Not surprisingly, that would have to by PR in Columbus 2009 (BTW, I did basically equal that PR just last fall – missed it by 20 seconds) so my PR is not entirely 6 years in my past).  Anyway, due to a combination of factors that have proven difficult to recreate (and a bit too lengthy to talk about here), I ended up finishing the marathon with a 16-minute PR and about 8 minutes faster than my “wildest dream” time (and a Boston Qualifier to boot), All of which I thought was well out of my reach.  That was my 7th marathon so I wasn’t all that new to the event.  I never expected such a good result.  The odd thing is that I was not tired at the end.  After I finished, I stood around for a few minutes not sure of what to do, and then decided to run backwards on the course to find and cheer on teammates.  What do you do when you finish a marathon and don’t feel like resting.  Oh, to repeat that experience!

Why do you pace?

 

I like the feeling that I’m giving back to the community that has given so much to me, and it’s a personal boost to think that I can help other people reach their goals.  That and everyone I run with now has already heard all of my jokes.  I need a fresh audience!

Tell us your best pacing experience.

 

My afore-mentioned training partner, Melinda, has given me the most-important pacing experience I’ve had to date.  In 2012, I was coming off an injury that had kept me sidelined for almost a year.  I was coming back slow.  Melinda, who works for me, asked to accompany me on one of my short runs (5 miles).  She made it about 6 blocks before collapsing in a heap, and we were running just slower than a 10-minute mile!  Back then, she smoked and hadn’t run a step (or done much of any other exercise) in many years.  Fast forward 18 months, and I’m pacing her in her first marathon (Columbus 2013).  My injury had largely healed, and needless to say, Melinda had improved significantly since her first 6-block run!  She ran so well in the last 6 weeks of training before the marathon that we kept moving her goal-time faster.  First 4 hours, then 3:50 and then in the few days before the race, we settled on 3:40.  This was fast enough that I worried a little that I might myself fall off the pace!.  We ended up crossing the finish line in 3:39:06!  Can I pace, or can I pace!  In my running life, no other accomplishment of mine lives up to the joy I received from training Melinda up from a complete non-runner to a sub 3:40 marathoner.  Melinda, btw, has a perfectly reasonable shot at running under 3:20 in our fall marathon, a time I’m certain I can never hit.  There’s gratitude for ya!

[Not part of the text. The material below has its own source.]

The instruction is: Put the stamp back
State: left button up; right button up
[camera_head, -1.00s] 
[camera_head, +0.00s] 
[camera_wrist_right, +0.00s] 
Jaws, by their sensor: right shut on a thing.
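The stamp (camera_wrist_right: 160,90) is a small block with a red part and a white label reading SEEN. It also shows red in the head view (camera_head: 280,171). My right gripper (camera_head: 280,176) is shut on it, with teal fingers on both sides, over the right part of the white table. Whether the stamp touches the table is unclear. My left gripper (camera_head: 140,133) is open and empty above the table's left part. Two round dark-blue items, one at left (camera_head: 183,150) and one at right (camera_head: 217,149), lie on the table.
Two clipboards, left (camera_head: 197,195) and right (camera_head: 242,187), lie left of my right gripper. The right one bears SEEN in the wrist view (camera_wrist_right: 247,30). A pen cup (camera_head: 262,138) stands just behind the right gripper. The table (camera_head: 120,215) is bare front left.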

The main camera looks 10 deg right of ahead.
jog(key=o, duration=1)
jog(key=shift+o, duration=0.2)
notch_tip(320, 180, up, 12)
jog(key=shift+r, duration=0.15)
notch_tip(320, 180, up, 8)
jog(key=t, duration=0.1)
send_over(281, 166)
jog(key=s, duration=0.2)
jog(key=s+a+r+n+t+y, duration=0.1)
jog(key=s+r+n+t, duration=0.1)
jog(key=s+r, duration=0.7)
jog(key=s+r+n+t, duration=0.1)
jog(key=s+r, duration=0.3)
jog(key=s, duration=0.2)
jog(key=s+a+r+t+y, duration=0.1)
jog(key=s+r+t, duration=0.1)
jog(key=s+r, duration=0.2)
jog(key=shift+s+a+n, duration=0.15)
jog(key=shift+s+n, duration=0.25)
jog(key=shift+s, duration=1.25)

Why should someone run in your pace group?

 

Well, who doesn’t like that kind of excitement!  Seriously, don’t worry about a thing.  I’m an excellent pacer, just ask Melinda.  Actually, if I play my cards right, she’ll be pacing right next to me.  So you’ll get two pacers for the price of one!  Well, it’s free, but you know what I mean!

Any tips for runners about to join your group?

 

Tell me if you’ve heard this one before – DO NOT GO OUT TOO FAST!!  More than racing any other distance, marathon is all about even splits.  For every one minute you put in the bank in the first half of the marathon, you’re likely to give up 5 minutes in the last 6 miles.  Pick your time, pick your pacer (me!) and run that pace.  And don’t forget to look around, talk to people (don’t talk too much), look at the interesting scenery, smell the interesting smells (not when you’re right next to another runner … I was talking about different smells) and don’t forget to have a good time!  It’s not a 5K or even a 10K where you have to get serious right away because of the shortness of the race.  No matter what, a marathon takes a long time.  Enjoy yourself along the way, hit that goal and/or achieve that PR.  All of those are possible, and all in the same race!

Anything else you’d like to share?

I’m getting my jokes ready.  I thinking one every 5K!  It will be great … really it will!

 

What philanthropic activities do you have?

Is that stamp collecting? I really like stamp collecting.  Seriously, I was thinking of pacing a marathon, does that count?  I think it does!